With the 2016 Minor League (regular) seasons in the books, Baseball America has gone through each individual level of the minors, identifying the All-Stars at every position.
The Cubs, expectedly, had a number of players sprinkled throughout the various teams, but before we get to that, there were a couple of other, more notable bits of recognition.
Namely, BA selected breakout outfielder Eloy Jimenez (South Bend Cubs) and right-hander Trevor Clifton (Myrtle Beach Pelicans) as the Player and Pitcher of the Year for Low and High-A ball, respectively.

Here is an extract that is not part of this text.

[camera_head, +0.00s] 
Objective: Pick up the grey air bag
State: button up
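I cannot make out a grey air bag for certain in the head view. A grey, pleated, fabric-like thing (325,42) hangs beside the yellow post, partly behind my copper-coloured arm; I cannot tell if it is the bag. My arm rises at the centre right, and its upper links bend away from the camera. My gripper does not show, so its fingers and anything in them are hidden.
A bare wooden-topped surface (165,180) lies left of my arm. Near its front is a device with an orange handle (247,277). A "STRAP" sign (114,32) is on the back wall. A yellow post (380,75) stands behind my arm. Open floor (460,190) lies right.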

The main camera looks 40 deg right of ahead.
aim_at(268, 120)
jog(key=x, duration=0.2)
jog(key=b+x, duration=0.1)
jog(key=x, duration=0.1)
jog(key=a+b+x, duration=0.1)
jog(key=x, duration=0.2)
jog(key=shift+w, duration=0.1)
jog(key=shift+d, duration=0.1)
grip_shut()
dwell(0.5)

Jimenez was recently named to BA’s Minor League All-Star Team, so we knew they had already shown some love for his huge 2016 season, but this is a distinction all on its own. After terrorizing the Midwest League to a .329/.369/.532 slash line, BA is calling the 19-year-old outfielder, Jimenez, the single best position player in Low-A this year. He has clearly (and rightfully) turned some heads this season, so all eyes will be on him come 2017.

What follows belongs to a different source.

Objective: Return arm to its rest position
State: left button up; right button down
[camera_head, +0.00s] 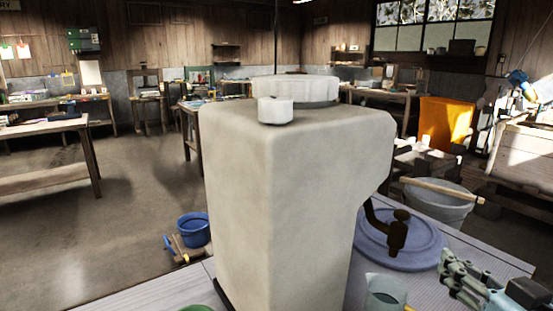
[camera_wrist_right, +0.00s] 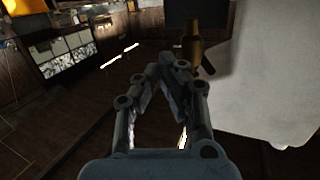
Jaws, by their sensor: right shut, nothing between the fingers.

But you don’t have to wait that long to see Jimenez hurt some more baseballs, because he’s joined the Myrtle Beach Pelicans for the rest of their playoff stretch , and will be playing in the Arizona Fall League next month. He has had quite the year, indeed.
Trevor Clifton is no slouch, himself. After recently being named the Carolina League Pitcher of the year, Clifton receives some more attention from Baseball America as the High-A Pitcher of the Year. Through 23 starts (119.0 IP) at High-A Myrtle Beach this season, Clifton has posted a 2.72 ERA with an excellent 3.05 FIP. He struck 129 batters (26.2% K-rate) during that stretch, while walking just 41 (8.3% BB-rate). In addition, he’s allowed just a .219 average against. You can read much more about Clifton’s recent success and his ascent through the Cubs system here.
That’s it for the player and pitcher of the year honors, but the Cubs had some other All-Stars listed by Baseball America, as well. Starting pitcher Dylan Cease was named to the Short-Season All-Star team, after putting up a 2.22 ERA over 44 innings pitcher, as was Manuel Rondon who posted a 1.10 ERA over 57 innings of his own.
All in all, the Cubs concluded their regular MiLB seasons with four All-Stars, three of whom are pitchers. It’s still not the strength of their organization, but it is clearly an area on the rise. With the number of young regulars in the Majors already, the Cubs’ system as whole is healthy and productive.